L’articolo infatti riporta : “Controlla inoltre se i dispositivi stanno trasportando immagini, video, documenti e file audio che corrispondono a più di 73.000 elementi inclusi in un elenco memorizzato nel codice dell’app. Questi articoli includono pubblicazioni dello Stato islamico, registrazioni di inni jihadisti ma anche materiale senza alcun collegamento con il terrorismo islamico, un’indicazione del diffuso approccio della Cina a fermare la violenza estremista. Ci sono pagine scansionate da un dizionario arabo, recite registrate di versi del Corano, una foto del Dalai Lama e persino una canzone di una band giapponese in stile heavy-metal orecchiabile nota come genere musicale grindcore.”

In una delle fasi obbligatorie per varcare il confine la polizia chiede ai visitatori di sbloccare il proprio
smartphone, di consegnare eventuali altri dispositivi come le videocamere, dopodiché vengono trasferiti in
un locale differente. Sugli smartphone con sistema operativo Android l’app viene installata manualmente,
per poi essere eliminata prima della riconsegna al proprietario, mentre quelli iOS vengono inseriti in uno
scanner che effettua la lettura dei dati contenuti.

Che fine facciano le informazioni estratte e a quale scopo, non è dato sapere. Nessuna prova tangibile di un
loro utilizzo a fini di tracking degli utenti. L’app spyware probabilmente non è stata progettata per
monitorare di continuo e in remoto le persone durante la visita in Cina; nella maggior parte dei casi,
secondo il rapporto l’app di sorveglianza viene disinstallata prima che il telefono venga restituito al
proprietario. C’è però chi si è visto restituire il telefono con l’applicazione ancora presente che viene
identificata con l’icona standard di Android e con il nome “蜂采”, traducibile con il termine che indica la
raccolta del miele dalle api.

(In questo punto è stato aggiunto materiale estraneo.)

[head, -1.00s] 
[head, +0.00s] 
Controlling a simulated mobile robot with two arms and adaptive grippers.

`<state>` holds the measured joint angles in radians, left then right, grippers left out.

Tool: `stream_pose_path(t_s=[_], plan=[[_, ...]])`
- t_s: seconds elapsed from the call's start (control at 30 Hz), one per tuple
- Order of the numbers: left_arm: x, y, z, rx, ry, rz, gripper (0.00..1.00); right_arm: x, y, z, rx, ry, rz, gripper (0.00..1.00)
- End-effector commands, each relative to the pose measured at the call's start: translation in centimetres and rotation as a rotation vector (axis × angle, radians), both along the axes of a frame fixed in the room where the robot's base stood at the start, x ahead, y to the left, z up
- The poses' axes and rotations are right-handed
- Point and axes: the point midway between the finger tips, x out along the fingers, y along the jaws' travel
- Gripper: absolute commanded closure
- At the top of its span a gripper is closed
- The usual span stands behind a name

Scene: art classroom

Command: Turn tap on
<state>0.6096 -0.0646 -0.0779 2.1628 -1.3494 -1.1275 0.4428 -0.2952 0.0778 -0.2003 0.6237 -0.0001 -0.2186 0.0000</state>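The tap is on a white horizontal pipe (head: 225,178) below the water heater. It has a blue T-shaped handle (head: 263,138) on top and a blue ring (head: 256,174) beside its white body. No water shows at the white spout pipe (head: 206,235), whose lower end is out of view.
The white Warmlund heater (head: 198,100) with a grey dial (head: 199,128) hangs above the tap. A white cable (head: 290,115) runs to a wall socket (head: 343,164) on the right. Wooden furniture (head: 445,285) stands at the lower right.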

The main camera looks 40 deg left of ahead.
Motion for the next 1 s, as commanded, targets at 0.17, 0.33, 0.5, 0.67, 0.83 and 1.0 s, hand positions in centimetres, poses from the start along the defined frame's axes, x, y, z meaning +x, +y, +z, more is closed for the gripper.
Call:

Stando a quanto reso noto dalle autorità, sono 100 milioni circa le persone che ogni anno si recano nello Xinjiang, provenendo sia da altre regioni della Cina sia dall’estero, molti dei quali in viaggio per affari o turismo.

Le autorità del territorio sono già finite più volte sotto osservazione per le azioni di videosorveglianza e
riconoscimento facciale intraprese nei confronti di minoranze etniche. Per il momento le autorità cinesi
interpellate al fine di ottenere chiarimenti sulla vicenda non hanno rilasciato nessuna dichiarazione.